The Almighty Index. The Vatican Bank is partnering with Morningstar to provide two Catholic principle-based equity indexes in the US and Eurozone. These indexes follow between 50 and 100 medium- and large-cap companies that align with the principles of the Vatican’s Institute for the Works of Religion.
Names like Meta and Amazon feature in the US index, while ASML and Deutsche Telekom headline the Eurozone index. This is not the first Catholic-aimed index, as S&P Dow Jones Indices launched the S&P 500 Catholic Values Index a decade ago. (CBS)
Today’s Insight
Essentials: The Fundamentals of Good Investing
This is an excerpt from the Essentials Series, where we covered investing basics. (Spotify | Apple | YouTube)
Ren: Rule number one, always think long-term.
Bryce: So Ren, I love this rule and it is summed up nicely by Morgan Hausel, one of our favourite authors. He's written The Psychology of Money, and he says that the biggest determinant of your future wealth is your savings rate. It's not about the salary that you earn. It's not about the investments that you're investing in. It's really about how much you can save and put it to work in the stock market.
Let's use a worked example to illustrate that point. Let's say $20 a week invested for 35 years at 13%. And a reminder that 13% a year is the average of the past 124 years of the Australian All Ordinaries Index with dividends reinvested.

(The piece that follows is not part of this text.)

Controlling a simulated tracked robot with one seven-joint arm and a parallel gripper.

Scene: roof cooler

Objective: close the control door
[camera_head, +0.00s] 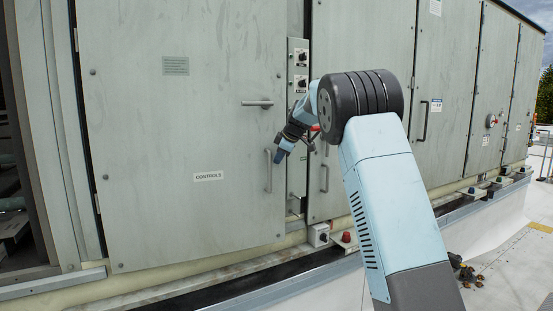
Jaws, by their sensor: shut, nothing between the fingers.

So 20 bucks a week, 35 years at 13% a year is $570,000. If you bump that up to $50 a week, you have $1.4 million. Now to get that same result continuing to invest $20 a week, you would need to go to 17% per annum, which is not many investors are getting that consistently. That's getting close to Warren Buffet numbers, or you would need to extend your time horizon from 35 years to 43 years.